**INSTRUCTION**
Pull each line holding "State" out of the entries below.

**EXERCISE INPUTS**
═══

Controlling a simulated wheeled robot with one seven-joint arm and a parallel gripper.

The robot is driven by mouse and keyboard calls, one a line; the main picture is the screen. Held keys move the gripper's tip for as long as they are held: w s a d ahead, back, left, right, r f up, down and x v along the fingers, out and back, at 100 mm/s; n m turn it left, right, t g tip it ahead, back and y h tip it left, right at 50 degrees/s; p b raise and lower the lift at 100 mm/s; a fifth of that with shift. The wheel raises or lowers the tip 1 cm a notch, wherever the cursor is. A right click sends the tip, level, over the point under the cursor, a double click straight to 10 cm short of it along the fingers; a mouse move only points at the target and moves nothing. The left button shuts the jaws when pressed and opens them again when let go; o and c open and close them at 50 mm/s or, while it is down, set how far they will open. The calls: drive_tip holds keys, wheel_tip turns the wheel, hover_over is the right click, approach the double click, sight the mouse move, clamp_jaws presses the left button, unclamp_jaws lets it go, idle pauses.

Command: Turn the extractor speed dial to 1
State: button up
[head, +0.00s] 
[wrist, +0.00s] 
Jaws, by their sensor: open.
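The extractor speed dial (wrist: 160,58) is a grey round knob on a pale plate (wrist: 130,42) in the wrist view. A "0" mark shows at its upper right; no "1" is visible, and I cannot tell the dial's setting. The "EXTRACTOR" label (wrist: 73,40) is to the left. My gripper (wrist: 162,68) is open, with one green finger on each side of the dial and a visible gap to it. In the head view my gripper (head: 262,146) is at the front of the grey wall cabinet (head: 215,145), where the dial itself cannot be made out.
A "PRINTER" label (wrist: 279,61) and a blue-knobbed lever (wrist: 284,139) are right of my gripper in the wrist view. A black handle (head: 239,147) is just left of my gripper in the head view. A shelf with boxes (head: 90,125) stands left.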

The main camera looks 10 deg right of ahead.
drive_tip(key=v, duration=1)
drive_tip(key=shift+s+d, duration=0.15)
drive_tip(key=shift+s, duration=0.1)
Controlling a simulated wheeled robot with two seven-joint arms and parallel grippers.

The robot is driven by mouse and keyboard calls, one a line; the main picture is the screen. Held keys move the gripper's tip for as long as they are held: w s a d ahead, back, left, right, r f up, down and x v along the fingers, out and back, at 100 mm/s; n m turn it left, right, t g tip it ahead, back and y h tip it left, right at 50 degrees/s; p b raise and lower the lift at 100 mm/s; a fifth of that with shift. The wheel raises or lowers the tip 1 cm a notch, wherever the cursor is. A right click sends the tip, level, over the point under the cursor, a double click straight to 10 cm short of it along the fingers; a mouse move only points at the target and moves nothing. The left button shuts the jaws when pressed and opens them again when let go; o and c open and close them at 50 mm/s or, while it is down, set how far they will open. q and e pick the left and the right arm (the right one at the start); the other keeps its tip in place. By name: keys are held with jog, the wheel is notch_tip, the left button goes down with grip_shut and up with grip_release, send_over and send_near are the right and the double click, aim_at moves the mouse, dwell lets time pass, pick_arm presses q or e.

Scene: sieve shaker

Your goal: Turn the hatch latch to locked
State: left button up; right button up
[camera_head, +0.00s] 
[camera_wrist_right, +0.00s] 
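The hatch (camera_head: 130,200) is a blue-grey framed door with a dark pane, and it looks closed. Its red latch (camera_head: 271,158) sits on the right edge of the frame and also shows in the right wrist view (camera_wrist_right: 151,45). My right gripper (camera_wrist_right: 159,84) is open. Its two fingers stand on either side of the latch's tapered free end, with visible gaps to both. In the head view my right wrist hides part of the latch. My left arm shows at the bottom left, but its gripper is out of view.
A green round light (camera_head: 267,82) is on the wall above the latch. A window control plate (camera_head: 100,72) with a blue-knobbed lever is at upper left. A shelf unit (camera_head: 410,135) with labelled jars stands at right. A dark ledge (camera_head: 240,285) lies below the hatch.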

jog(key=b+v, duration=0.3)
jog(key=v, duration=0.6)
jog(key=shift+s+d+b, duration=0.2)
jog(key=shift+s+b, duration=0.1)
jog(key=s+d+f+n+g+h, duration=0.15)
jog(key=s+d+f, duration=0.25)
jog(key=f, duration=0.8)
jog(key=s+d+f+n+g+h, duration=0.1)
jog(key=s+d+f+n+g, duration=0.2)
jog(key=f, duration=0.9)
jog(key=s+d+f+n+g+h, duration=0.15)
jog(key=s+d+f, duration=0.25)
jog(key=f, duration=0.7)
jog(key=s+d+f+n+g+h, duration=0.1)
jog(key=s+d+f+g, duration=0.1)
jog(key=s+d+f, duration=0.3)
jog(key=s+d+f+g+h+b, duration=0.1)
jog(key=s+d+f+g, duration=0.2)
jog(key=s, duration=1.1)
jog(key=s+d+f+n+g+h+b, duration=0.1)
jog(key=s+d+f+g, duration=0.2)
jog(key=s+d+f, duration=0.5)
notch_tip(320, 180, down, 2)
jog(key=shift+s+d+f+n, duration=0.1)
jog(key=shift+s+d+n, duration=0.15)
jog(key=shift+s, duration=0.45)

═══

**ANSWER BELOW**
State: button up
State: left button up; right button up

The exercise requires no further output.